WHAT YOU SHOULD DO
Restate the entries below verbatim.

[Robot state and action records]
:::::

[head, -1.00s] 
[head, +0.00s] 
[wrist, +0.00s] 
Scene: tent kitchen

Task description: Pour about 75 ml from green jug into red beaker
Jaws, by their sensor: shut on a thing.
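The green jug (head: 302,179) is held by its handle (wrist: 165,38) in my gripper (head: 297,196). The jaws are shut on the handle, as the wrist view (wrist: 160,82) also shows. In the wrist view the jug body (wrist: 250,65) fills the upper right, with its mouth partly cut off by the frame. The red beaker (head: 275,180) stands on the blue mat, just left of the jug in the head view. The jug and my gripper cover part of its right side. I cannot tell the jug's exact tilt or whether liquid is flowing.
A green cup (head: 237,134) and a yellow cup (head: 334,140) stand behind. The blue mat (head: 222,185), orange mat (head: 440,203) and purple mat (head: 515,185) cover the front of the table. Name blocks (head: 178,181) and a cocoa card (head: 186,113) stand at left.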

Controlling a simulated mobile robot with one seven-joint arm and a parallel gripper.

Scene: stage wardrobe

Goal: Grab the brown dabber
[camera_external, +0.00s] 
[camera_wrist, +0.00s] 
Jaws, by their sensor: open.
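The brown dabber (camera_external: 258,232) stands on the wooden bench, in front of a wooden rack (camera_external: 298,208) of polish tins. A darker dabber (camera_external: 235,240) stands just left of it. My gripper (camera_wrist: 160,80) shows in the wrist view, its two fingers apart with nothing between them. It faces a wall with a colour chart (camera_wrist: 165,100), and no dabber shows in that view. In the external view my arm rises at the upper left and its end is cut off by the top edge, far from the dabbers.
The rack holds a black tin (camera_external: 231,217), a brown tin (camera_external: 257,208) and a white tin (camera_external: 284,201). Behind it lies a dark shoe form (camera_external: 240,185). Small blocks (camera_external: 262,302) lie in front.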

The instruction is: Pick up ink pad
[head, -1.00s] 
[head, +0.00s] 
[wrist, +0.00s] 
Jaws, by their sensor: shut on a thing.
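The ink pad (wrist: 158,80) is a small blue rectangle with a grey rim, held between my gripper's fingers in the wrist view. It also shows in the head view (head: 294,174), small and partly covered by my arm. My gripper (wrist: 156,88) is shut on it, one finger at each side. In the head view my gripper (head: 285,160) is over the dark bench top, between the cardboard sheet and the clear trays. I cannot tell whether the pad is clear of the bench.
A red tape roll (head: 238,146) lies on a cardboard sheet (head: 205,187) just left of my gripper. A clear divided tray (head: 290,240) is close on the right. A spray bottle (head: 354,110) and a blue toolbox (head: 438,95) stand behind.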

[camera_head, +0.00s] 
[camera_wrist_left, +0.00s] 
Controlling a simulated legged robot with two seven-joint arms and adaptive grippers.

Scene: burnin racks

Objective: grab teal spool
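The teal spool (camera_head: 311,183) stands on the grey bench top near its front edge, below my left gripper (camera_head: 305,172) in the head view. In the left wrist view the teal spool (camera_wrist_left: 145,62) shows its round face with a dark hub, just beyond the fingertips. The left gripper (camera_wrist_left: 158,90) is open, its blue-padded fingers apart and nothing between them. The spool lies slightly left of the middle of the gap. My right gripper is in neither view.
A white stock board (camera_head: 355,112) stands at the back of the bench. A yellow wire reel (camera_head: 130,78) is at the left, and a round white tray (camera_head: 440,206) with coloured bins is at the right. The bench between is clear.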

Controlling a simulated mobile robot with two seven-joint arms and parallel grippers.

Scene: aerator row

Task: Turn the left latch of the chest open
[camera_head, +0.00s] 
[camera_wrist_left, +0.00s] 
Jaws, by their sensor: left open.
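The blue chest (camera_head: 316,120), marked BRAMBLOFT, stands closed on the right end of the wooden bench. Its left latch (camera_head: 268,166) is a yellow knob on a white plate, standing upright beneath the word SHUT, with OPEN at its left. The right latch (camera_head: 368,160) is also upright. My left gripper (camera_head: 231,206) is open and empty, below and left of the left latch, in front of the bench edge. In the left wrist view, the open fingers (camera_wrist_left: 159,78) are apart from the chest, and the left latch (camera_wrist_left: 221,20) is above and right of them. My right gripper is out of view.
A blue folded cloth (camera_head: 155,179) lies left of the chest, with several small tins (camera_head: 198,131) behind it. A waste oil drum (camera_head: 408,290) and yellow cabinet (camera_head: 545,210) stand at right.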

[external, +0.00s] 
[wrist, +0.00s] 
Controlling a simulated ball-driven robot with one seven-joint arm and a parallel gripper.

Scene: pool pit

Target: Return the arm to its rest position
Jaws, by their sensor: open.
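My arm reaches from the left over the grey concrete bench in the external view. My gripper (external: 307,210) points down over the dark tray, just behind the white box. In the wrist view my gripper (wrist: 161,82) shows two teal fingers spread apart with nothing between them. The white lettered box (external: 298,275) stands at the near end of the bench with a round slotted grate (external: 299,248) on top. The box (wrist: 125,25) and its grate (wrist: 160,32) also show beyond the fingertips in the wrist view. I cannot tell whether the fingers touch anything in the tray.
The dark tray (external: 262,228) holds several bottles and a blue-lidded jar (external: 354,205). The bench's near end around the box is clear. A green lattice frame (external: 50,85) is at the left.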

:::::

WRITTEN ANSWER
[head, -1.00s] 
[head, +0.00s] 
[wrist, +0.00s] 
Scene: tent kitchen

Task description: Pour about 75 ml from green jug into red beaker
Jaws, by their sensor: shut on a thing.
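The green jug (head: 302,179) is held by its handle (wrist: 165,38) in my gripper (head: 297,196). The jaws are shut on the handle, as the wrist view (wrist: 160,82) also shows. In the wrist view the jug body (wrist: 250,65) fills the upper right, with its mouth partly cut off by the frame. The red beaker (head: 275,180) stands on the blue mat, just left of the jug in the head view. The jug and my gripper cover part of its right side. I cannot tell the jug's exact tilt or whether liquid is flowing.
A green cup (head: 237,134) and a yellow cup (head: 334,140) stand behind. The blue mat (head: 222,185), orange mat (head: 440,203) and purple mat (head: 515,185) cover the front of the table. Name blocks (head: 178,181) and a cocoa card (head: 186,113) stand at left.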

Controlling a simulated mobile robot with one seven-joint arm and a parallel gripper.

Scene: stage wardrobe

Goal: Grab the brown dabber
[camera_external, +0.00s] 
[camera_wrist, +0.00s] 
Jaws, by their sensor: open.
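The brown dabber (camera_external: 258,232) stands on the wooden bench, in front of a wooden rack (camera_external: 298,208) of polish tins. A darker dabber (camera_external: 235,240) stands just left of it. My gripper (camera_wrist: 160,80) shows in the wrist view, its two fingers apart with nothing between them. It faces a wall with a colour chart (camera_wrist: 165,100), and no dabber shows in that view. In the external view my arm rises at the upper left and its end is cut off by the top edge, far from the dabbers.
The rack holds a black tin (camera_external: 231,217), a brown tin (camera_external: 257,208) and a white tin (camera_external: 284,201). Behind it lies a dark shoe form (camera_external: 240,185). Small blocks (camera_external: 262,302) lie in front.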

The instruction is: Pick up ink pad
[head, -1.00s] 
[head, +0.00s] 
[wrist, +0.00s] 
Jaws, by their sensor: shut on a thing.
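The ink pad (wrist: 158,80) is a small blue rectangle with a grey rim, held between my gripper's fingers in the wrist view. It also shows in the head view (head: 294,174), small and partly covered by my arm. My gripper (wrist: 156,88) is shut on it, one finger at each side. In the head view my gripper (head: 285,160) is over the dark bench top, between the cardboard sheet and the clear trays. I cannot tell whether the pad is clear of the bench.
A red tape roll (head: 238,146) lies on a cardboard sheet (head: 205,187) just left of my gripper. A clear divided tray (head: 290,240) is close on the right. A spray bottle (head: 354,110) and a blue toolbox (head: 438,95) stand behind.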

[camera_head, +0.00s] 
[camera_wrist_left, +0.00s] 
Controlling a simulated legged robot with two seven-joint arms and adaptive grippers.

Scene: burnin racks

Objective: grab teal spool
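The teal spool (camera_head: 311,183) stands on the grey bench top near its front edge, below my left gripper (camera_head: 305,172) in the head view. In the left wrist view the teal spool (camera_wrist_left: 145,62) shows its round face with a dark hub, just beyond the fingertips. The left gripper (camera_wrist_left: 158,90) is open, its blue-padded fingers apart and nothing between them. The spool lies slightly left of the middle of the gap. My right gripper is in neither view.
A white stock board (camera_head: 355,112) stands at the back of the bench. A yellow wire reel (camera_head: 130,78) is at the left, and a round white tray (camera_head: 440,206) with coloured bins is at the right. The bench between is clear.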

Controlling a simulated mobile robot with two seven-joint arms and parallel grippers.

Scene: aerator row

Task: Turn the left latch of the chest open
[camera_head, +0.00s] 
[camera_wrist_left, +0.00s] 
Jaws, by their sensor: left open.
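The blue chest (camera_head: 316,120), marked BRAMBLOFT, stands closed on the right end of the wooden bench. Its left latch (camera_head: 268,166) is a yellow knob on a white plate, standing upright beneath the word SHUT, with OPEN at its left. The right latch (camera_head: 368,160) is also upright. My left gripper (camera_head: 231,206) is open and empty, below and left of the left latch, in front of the bench edge. In the left wrist view, the open fingers (camera_wrist_left: 159,78) are apart from the chest, and the left latch (camera_wrist_left: 221,20) is above and right of them. My right gripper is out of view.
A blue folded cloth (camera_head: 155,179) lies left of the chest, with several small tins (camera_head: 198,131) behind it. A waste oil drum (camera_head: 408,290) and yellow cabinet (camera_head: 545,210) stand at right.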

[external, +0.00s] 
[wrist, +0.00s] 
Controlling a simulated ball-driven robot with one seven-joint arm and a parallel gripper.

Scene: pool pit

Target: Return the arm to its rest position
Jaws, by their sensor: open.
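My arm reaches from the left over the grey concrete bench in the external view. My gripper (external: 307,210) points down over the dark tray, just behind the white box. In the wrist view my gripper (wrist: 161,82) shows two teal fingers spread apart with nothing between them. The white lettered box (external: 298,275) stands at the near end of the bench with a round slotted grate (external: 299,248) on top. The box (wrist: 125,25) and its grate (wrist: 160,32) also show beyond the fingertips in the wrist view. I cannot tell whether the fingers touch anything in the tray.
The dark tray (external: 262,228) holds several bottles and a blue-lidded jar (external: 354,205). The bench's near end around the box is clear. A green lattice frame (external: 50,85) is at the left.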

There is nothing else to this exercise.